# [EXERCISE REQUIREMENTS]
Quote the listing below in its entirety, omitting every image.

====

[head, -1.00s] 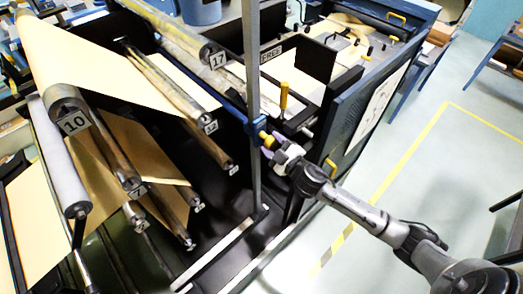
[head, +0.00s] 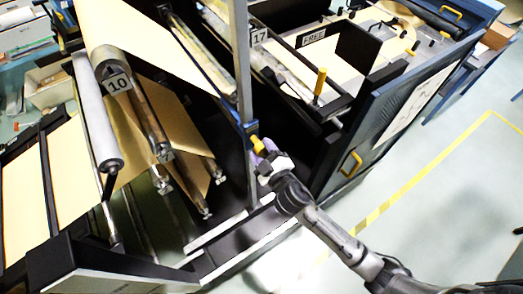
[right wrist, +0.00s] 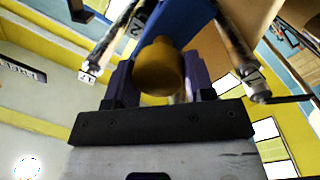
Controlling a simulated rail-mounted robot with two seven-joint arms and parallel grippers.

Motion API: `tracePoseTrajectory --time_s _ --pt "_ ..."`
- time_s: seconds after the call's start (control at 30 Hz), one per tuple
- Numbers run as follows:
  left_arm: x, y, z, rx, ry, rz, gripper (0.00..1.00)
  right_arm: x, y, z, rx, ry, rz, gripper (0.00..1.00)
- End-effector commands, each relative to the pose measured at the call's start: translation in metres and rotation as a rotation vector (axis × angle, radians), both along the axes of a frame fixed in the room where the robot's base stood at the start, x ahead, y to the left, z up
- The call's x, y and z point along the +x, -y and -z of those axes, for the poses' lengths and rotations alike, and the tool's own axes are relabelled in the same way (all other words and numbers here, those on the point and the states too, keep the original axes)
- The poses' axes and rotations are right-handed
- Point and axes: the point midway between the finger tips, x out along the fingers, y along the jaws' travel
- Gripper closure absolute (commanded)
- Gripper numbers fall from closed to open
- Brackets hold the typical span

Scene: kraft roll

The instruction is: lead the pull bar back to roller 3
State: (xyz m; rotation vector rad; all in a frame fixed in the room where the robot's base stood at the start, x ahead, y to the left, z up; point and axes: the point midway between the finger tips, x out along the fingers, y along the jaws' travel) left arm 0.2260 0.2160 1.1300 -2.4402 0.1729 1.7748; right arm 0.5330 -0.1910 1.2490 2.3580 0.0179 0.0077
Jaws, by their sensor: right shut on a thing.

====

# [REPLY TO THE TASK]
[head, -1.00s] 
[head, +0.00s] 
[right wrist, +0.00s] 
Controlling a simulated rail-mounted robot with two seven-joint arms and parallel grippers.

Motion API: `tracePoseTrajectory --time_s _ --pt "_ ..."`
- time_s: seconds after the call's start (control at 30 Hz), one per tuple
- Numbers run as follows:
  left_arm: x, y, z, rx, ry, rz, gripper (0.00..1.00)
  right_arm: x, y, z, rx, ry, rz, gripper (0.00..1.00)
- End-effector commands, each relative to the pose measured at the call's start: translation in metres and rotation as a rotation vector (axis × angle, radians), both along the axes of a frame fixed in the room where the robot's base stood at the start, x ahead, y to the left, z up
- The call's x, y and z point along the +x, -y and -z of those axes, for the poses' lengths and rotations alike, and the tool's own axes are relabelled in the same way (all other words and numbers here, those on the point and the states too, keep the original axes)
- The poses' axes and rotations are right-handed
- Point and axes: the point midway between the finger tips, x out along the fingers, y along the jaws' travel
- Gripper closure absolute (commanded)
- Gripper numbers fall from closed to open
- Brackets hold the typical span

Scene: kraft roll

The instruction is: lead the pull bar back to roller 3
State: (xyz m; rotation vector rad; all in a frame fixed in the room where the robot's base stood at the start, x ahead, y to the left, z up; point and axes: the point midway between the finger tips, x out along the fingers, y along the jaws' travel) left arm 0.2260 0.2160 1.1300 -2.4402 0.1729 1.7748; right arm 0.5330 -0.1910 1.2490 2.3580 0.0179 0.0077
Jaws, by their sensor: right shut on a thing.

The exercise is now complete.